(Recorded robot episodes)

════════

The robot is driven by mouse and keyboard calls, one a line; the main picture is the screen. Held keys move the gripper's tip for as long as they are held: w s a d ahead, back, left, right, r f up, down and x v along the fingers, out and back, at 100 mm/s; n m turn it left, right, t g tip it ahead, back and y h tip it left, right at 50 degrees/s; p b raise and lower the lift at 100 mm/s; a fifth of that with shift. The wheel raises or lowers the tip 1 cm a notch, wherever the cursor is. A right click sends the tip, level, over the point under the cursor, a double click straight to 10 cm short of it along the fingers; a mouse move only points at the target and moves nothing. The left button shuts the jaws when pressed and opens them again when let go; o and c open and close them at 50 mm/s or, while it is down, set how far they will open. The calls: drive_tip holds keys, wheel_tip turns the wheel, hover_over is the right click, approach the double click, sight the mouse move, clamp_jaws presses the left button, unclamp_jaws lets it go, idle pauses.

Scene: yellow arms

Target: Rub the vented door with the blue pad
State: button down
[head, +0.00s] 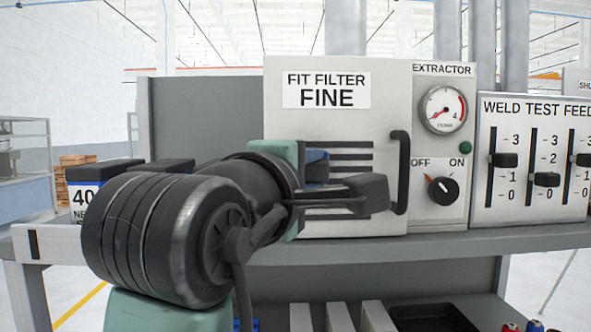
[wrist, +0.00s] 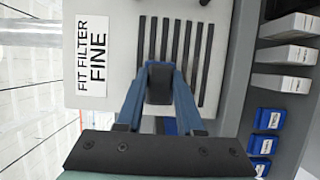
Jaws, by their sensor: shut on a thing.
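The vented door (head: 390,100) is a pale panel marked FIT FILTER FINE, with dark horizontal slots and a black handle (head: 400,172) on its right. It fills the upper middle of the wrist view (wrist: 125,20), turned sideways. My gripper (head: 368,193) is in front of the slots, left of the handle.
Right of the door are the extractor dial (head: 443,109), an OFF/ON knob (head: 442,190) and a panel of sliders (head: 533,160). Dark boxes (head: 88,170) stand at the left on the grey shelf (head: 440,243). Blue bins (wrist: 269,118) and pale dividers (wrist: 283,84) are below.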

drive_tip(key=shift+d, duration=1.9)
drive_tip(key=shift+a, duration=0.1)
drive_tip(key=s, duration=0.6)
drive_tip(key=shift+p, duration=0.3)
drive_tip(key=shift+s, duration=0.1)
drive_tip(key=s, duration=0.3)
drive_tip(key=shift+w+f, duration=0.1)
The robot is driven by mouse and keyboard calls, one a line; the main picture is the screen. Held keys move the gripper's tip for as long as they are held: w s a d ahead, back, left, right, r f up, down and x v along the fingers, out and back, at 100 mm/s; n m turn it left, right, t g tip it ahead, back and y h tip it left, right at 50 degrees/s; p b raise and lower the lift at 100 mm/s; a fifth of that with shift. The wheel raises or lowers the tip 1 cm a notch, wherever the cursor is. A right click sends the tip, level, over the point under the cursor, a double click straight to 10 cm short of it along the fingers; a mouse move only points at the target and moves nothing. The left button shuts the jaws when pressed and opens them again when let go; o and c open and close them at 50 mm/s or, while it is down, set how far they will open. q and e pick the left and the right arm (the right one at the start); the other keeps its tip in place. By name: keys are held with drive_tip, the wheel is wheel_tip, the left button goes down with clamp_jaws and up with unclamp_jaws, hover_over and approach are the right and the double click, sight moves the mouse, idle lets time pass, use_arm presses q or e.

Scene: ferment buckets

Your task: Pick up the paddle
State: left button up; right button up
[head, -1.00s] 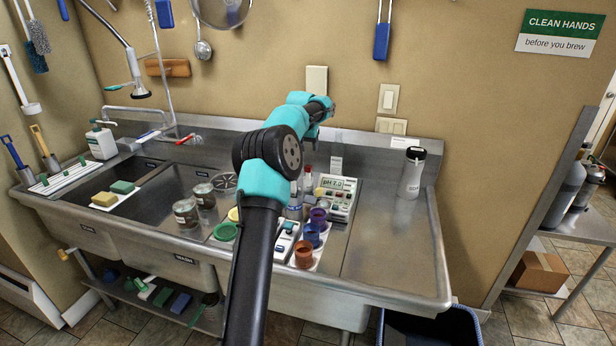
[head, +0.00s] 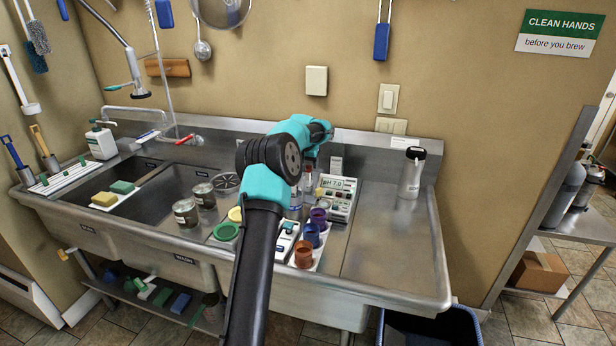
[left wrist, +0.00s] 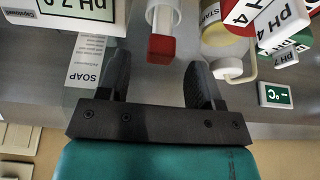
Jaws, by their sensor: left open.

════════

Instructions to follow: Identify lines with the string "State". Copy each one.

Result for this exercise:
State: button down
State: left button up; right button up

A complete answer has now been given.